Quand on lui demande quelle femme elle est, Sylvie Pabiot répond :
« Je suis comme tout le monde. Je ne suis ni remarquable ni indispensable. Parfois même, je dois être insupportable.»

Et … en tant que danseuse, chorégraphe ? : « Je suis un animal pensant…»
Ce disant, elle profite du bel alibi de la citation d’Aristote. Aucun être humain, en effet, n’oserait se comparer à un animal, si pensant soit-il.

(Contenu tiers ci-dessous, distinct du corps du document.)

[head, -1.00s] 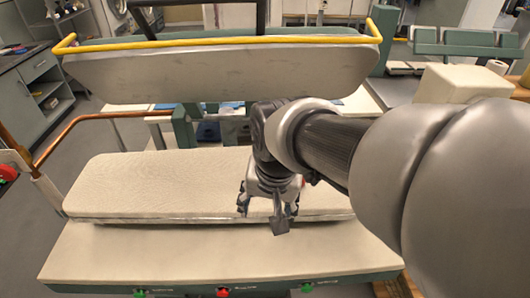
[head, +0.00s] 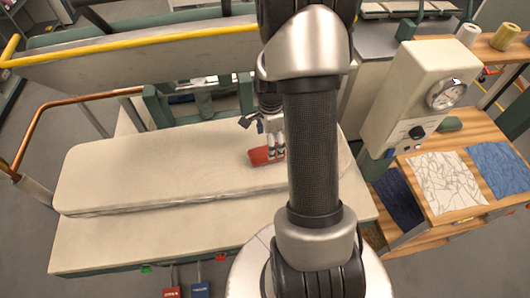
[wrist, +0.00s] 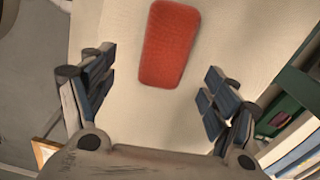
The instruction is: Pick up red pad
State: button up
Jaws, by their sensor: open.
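The red pad (head: 262,156) lies on the cream padded board of the press (head: 130,165), toward its right end. My arm hides part of the area to its right in the head view. In the wrist view the red pad (wrist: 169,45) lies flat, ahead of the fingertips and roughly midway between them. My gripper (wrist: 155,85) is open and empty, with a finger on each side and the pad beyond the tips. In the head view my gripper (head: 272,142) is over or beside the pad; the exact height cannot be told.
The press's upper head with a yellow rail (head: 140,53) is above and behind the board. A cream box with a gauge (head: 415,95) stands at right, near a wooden table with white cloth (head: 447,183) and blue cloth (head: 497,170). A copper rail (head: 75,105) is at left. The board's left part is clear.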

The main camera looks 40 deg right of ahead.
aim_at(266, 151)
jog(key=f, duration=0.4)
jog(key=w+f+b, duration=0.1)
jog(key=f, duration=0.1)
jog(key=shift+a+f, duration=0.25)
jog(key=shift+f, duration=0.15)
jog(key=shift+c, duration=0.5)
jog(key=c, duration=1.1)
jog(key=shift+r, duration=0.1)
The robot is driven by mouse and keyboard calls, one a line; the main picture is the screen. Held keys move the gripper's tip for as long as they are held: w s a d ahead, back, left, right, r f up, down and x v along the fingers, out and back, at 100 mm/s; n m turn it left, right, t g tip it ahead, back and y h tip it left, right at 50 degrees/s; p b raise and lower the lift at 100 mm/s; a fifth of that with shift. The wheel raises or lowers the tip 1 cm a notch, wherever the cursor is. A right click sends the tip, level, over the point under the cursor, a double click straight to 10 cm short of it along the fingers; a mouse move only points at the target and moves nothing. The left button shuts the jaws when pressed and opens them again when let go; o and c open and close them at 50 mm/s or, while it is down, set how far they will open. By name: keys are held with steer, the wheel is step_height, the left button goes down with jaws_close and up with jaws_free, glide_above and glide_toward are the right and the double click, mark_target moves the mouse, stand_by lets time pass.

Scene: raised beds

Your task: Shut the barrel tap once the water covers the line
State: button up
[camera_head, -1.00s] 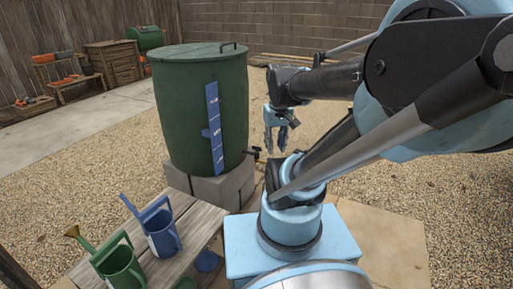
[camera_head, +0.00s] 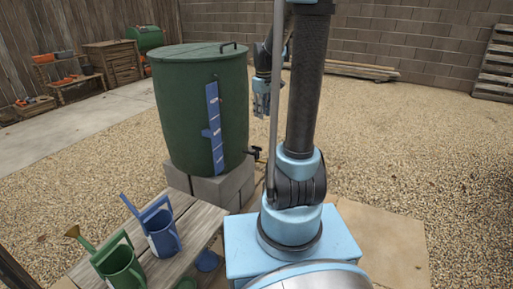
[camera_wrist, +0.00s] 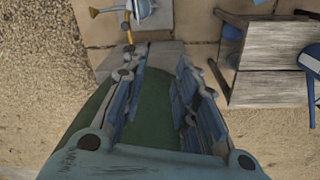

Et pourtant, la définition est juste. L’animal Sylvie Pabiot est du côté du mouvement dans lequel elle excelle ; et du côté de la pensée lorsqu’elle est chorégraphe, formée à la philosophie. Le mouvement, un truc mécanique ? Pas du tout. « Même quand le mouvement semble mécanique, il raconte toujours quelque chose.» Le quelque chose en question la hante depuis plusieurs années : comment se structure un collectif à partir de singularités qui composent le groupe ? Et comment l’individu y trouve sa place ? C’était l’enjeu de Un détroit, mais également de Objecte et Rézo, ses précédentes créations. Elle n’a de cesse de chercher à comprendre les solidarités souterraines qui se tissent en deça du visible.

En vérité, sous un joli visage au teint pâle et aux yeux clairs, se cache une femme déterminée à régler leur compte à toutes les rumeurs qui asservissent l’homme, ces discours qui ne disent rien et que tout le monde répète, à commencer par les politiques.

Sylvie Pabiot serait donc également politique ? Oui bien sûr. Dès lors que la danse est publique, elle devient un acte politique parce que le mouvement s’y engage comme une parole qui rassemble des corps parcellaires. « Nous nous tenons tous dans le noir, dit Daniel Keene, à l’extrême lisière de la terre ! Nous nous tenons auprès de nos feux solitaires. Nous nous rassemblons autour d’eux. Dans les carcasses défoncées de nos cités. Nous nous rassemblons dans la prison et l’asile de fous. Dans les camps de la mort. Mais nos feux se consument sans chaleur et sans lumière. Nous n’y voyons rien ! Nous ne pouvons pas savoir combien nous sommes proches de la fin. Nos feux ne peuvent pas illuminer l’obscurité qui nous cerne ! Et ces feux se reflètent dans nos cœurs ! Impossible d’illuminer l’obscurité à l’intérieur. Notre amour est aveugle.»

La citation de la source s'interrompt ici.